### CHALLENGE
Repeat the line that contains "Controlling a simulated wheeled", the line that contains "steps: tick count", and all lines between them, exactly and with no other lines.
-- BEGIN --
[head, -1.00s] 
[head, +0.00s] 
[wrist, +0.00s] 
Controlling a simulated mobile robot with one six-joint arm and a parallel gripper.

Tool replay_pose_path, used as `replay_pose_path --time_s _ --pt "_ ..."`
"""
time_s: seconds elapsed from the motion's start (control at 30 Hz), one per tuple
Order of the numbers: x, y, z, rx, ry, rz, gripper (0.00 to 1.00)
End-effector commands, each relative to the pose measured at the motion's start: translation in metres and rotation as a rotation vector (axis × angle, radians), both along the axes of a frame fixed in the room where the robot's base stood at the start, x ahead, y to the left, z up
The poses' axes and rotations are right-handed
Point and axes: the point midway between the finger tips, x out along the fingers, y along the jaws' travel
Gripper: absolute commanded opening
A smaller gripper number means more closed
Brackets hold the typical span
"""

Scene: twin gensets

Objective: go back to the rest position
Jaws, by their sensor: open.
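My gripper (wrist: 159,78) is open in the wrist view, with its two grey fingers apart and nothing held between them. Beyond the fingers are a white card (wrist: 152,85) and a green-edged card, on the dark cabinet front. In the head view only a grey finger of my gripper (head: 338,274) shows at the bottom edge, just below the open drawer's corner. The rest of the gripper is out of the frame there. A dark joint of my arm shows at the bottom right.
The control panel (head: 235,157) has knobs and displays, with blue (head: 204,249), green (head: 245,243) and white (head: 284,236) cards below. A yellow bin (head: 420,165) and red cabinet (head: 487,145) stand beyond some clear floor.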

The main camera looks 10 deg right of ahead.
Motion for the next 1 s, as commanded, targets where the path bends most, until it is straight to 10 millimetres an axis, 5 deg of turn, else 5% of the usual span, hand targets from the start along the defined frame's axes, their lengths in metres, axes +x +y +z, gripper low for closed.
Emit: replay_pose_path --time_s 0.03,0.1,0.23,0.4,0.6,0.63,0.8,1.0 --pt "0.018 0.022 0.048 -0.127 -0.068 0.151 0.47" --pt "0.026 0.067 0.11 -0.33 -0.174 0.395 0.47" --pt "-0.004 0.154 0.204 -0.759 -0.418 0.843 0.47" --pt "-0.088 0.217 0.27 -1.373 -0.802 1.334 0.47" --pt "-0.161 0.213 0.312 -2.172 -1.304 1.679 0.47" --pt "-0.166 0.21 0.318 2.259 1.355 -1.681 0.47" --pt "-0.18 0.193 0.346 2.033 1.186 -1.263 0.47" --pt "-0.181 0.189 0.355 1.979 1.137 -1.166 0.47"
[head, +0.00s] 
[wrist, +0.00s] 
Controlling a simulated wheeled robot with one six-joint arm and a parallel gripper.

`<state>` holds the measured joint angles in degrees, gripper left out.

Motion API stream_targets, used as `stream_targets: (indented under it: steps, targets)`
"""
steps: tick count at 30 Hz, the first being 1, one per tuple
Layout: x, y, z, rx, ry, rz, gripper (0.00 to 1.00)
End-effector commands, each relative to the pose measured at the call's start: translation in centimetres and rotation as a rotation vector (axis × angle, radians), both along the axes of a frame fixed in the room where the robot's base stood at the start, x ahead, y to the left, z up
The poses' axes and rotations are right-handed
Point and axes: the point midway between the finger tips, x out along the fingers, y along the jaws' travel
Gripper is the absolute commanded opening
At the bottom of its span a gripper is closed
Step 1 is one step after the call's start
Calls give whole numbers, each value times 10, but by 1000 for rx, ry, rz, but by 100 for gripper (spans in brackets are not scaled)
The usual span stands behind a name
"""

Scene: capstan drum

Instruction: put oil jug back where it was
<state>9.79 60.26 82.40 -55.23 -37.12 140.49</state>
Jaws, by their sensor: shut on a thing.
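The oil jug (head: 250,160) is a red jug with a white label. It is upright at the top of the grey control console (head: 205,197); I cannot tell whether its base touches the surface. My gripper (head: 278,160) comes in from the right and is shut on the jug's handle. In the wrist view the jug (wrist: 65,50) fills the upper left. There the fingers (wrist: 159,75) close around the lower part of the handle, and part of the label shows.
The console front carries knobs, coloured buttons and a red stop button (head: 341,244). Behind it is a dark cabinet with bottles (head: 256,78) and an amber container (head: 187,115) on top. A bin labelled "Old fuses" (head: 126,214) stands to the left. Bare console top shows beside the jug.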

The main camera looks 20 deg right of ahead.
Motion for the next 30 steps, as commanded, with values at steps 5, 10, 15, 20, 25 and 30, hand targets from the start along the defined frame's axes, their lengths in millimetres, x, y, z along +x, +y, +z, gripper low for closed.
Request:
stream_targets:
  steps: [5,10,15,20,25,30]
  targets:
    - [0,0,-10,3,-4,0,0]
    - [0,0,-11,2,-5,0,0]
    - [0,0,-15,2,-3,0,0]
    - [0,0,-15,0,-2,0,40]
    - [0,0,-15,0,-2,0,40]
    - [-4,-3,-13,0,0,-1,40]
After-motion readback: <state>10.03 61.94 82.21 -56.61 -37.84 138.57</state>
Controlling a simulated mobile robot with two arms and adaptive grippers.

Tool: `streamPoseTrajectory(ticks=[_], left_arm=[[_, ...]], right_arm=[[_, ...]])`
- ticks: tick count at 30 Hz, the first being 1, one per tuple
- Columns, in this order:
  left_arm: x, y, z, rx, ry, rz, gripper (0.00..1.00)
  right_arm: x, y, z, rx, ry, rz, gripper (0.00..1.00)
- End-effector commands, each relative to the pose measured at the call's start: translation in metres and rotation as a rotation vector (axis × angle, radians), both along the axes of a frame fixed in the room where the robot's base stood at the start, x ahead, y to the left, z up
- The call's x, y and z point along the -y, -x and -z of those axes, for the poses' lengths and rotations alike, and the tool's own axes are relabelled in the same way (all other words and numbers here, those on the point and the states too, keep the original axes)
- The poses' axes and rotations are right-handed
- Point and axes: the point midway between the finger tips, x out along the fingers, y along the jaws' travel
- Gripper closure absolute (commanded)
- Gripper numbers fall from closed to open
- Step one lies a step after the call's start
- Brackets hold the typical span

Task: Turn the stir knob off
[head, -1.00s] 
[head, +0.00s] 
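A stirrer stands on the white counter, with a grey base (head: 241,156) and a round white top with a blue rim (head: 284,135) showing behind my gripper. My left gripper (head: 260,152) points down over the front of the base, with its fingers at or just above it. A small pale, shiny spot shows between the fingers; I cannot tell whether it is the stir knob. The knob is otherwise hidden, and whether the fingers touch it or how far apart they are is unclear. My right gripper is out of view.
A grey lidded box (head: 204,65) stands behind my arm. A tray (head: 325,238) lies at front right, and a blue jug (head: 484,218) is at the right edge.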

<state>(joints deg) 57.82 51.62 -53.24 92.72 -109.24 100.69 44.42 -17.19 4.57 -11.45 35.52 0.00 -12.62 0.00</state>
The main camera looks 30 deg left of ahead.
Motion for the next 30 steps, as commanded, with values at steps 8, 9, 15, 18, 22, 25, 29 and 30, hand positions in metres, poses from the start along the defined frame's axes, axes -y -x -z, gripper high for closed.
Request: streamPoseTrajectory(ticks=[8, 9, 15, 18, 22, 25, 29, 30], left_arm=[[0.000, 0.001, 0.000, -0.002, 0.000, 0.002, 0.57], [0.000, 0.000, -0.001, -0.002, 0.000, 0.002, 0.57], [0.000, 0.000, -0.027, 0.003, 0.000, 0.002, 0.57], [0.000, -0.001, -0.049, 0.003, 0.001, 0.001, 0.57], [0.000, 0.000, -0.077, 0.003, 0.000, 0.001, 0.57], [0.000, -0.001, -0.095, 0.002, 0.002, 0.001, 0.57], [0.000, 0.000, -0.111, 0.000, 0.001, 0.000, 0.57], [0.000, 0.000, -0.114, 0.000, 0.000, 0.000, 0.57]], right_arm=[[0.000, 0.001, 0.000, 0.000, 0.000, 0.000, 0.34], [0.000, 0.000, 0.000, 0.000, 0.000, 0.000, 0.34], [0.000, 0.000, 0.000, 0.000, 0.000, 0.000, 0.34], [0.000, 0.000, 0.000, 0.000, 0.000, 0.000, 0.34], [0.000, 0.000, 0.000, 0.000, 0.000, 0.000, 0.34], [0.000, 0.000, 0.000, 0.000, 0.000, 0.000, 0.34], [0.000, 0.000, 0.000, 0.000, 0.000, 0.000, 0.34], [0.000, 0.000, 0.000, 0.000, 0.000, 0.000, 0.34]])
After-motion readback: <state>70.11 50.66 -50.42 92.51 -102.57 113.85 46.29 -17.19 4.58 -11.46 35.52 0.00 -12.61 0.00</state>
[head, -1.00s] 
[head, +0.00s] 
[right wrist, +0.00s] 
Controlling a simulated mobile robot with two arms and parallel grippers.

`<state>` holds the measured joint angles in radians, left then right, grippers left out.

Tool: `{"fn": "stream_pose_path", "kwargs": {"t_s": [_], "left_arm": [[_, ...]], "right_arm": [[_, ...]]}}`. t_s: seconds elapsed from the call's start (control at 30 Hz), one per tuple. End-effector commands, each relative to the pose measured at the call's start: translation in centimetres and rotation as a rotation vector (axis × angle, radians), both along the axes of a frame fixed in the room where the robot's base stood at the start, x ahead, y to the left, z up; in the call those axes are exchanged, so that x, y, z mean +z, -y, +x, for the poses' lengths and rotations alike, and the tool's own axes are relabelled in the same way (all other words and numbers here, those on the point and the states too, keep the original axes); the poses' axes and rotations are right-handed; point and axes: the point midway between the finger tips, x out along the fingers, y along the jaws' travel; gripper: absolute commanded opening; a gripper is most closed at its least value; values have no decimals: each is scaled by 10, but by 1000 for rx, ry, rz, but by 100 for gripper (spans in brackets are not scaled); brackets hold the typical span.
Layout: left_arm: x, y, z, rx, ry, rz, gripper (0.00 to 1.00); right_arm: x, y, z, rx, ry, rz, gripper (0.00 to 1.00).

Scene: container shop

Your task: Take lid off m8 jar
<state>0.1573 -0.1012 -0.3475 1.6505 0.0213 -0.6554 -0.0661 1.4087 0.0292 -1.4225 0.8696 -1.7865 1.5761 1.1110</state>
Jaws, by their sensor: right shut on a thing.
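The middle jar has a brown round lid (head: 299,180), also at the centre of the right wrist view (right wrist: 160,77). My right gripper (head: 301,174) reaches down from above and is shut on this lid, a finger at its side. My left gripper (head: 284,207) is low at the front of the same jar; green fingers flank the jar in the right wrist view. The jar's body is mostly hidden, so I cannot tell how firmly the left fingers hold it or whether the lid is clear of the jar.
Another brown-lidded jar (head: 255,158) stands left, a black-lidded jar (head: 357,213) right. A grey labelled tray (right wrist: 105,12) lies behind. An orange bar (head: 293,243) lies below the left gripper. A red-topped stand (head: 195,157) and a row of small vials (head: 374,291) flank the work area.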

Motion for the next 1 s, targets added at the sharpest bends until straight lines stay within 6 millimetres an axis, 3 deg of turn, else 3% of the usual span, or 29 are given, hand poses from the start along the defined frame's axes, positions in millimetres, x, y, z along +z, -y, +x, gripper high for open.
-- END --
### WRITTEN ANSWER
Controlling a simulated wheeled robot with one six-joint arm and a parallel gripper.

`<state>` holds the measured joint angles in degrees, gripper left out.

Motion API stream_targets, used as `stream_targets: (indented under it: steps, targets)`
"""
steps: tick count at 30 Hz, the first being 1, one per tuple

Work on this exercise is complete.